Link to canonical URLs: Directly link to canonical, indexable URLs. Avoid linking to pages that redirect or trigger errors.
Link to absolute URLs: Use full URLs instead of relative URLs to prevent issues.
Structure and prioritize your linking strategy: Follow a logical, hierarchical structure for internal linking, prioritizing high-value pages. Cross-link between similar pages to aid both users and search engines.
Avoid nofollow for internal and trusted external links: Generally, internal links should be followed by default. Reserve the rel="nofollow" attribute for when you don’t want to pass link equity.

XML sitemaps

XML sitemaps are files (in XML format) that tell search engines about the essential, indexable files of your website, such as pages, videos, or images, and their relationships. They aid search engines in efficiently crawling and indexing this content.

While not mandatory, XML sitemaps are recommended for highly dynamic or large websites with thousands of URLs (or more). They complement internal links, helping search engines discover URLs within a site.

There are various types of XML sitemaps, including general, video, image, and news sitemaps. Most web platforms automatically generate and update XML sitemaps when you add or remove new pages.

Considerations for creating XML sitemaps include:

Adhering to size limits (50MB uncompressed or 50,000 URLs)
UTF-8 encoding
Placing them at the root of the site

URLs within sitemaps should be absolute references.

Here’s an example of an XML sitemap that includes only one URL:

An example of an XML sitemap with only one URL. It reads: <?xml version="1.0" encoding="UTF-8"?> <urlset xmlns="http://www.sitemaps.org/schemas/sitemap/0.9"> <url> <loc>https://www.example.com/page.html</loc> <lastmod>2020-08-30</lastmod> </url></urlset>

Robots.txt

The robots.txt file, located at a website’s root, controls which pages search engines can access and how quickly it can crawl them.

Use it to prevent website overload, but don’t rely on it to keep pages out of Google’s index. The file must be UTF-8 encoded, respond with a 200 HTTP status code, and be named “robots.txt”.

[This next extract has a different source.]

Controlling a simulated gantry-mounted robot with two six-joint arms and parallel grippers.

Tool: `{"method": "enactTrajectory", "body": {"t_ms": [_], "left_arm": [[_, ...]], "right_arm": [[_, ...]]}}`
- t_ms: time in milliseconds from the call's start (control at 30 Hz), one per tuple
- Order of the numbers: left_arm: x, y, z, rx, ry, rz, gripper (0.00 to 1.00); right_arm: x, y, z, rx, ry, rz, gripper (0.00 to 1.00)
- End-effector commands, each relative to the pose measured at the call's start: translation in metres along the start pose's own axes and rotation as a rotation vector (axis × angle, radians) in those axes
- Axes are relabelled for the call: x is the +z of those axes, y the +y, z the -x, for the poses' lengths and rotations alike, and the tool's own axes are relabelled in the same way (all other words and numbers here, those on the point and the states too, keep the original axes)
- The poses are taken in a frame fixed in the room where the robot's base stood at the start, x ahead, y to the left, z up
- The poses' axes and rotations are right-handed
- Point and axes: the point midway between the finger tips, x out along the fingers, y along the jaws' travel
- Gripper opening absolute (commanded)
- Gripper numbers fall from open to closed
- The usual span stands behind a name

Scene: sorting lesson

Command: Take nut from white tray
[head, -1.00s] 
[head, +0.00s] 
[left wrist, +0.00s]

Your robots.txt file consists of groups of rules, each starting with a user-agent directive specifying the crawler. Allowed rules include:

User-agent — Specifies which crawlers should follow your rules.
Disallow — Blocks access to a directory or page using relative routes.
Allow — Overrides a disallow rule to allow crawling of a specified directory or page.
Sitemap — Optionally, you can include the location of your XML sitemap.

Here’s a few examples of what a robots.txt file can look like:

Three examples of robots.txt usage: # Example 1: Block all crawlers User-agent: * Disallow: / # Example 2: Block access of the Googlebot to a directory User-agent: Googlebot Disallow: /subdirectory/ # Example 3: Block access of the Googlebot to a page User-agent: Googlebot Disallow: /page.html

Meta robots tags

Meta robots tags are placed in a page’s HTML head or HTTP header to provide search engines with instructions on that particular page’s indexing and link crawlability.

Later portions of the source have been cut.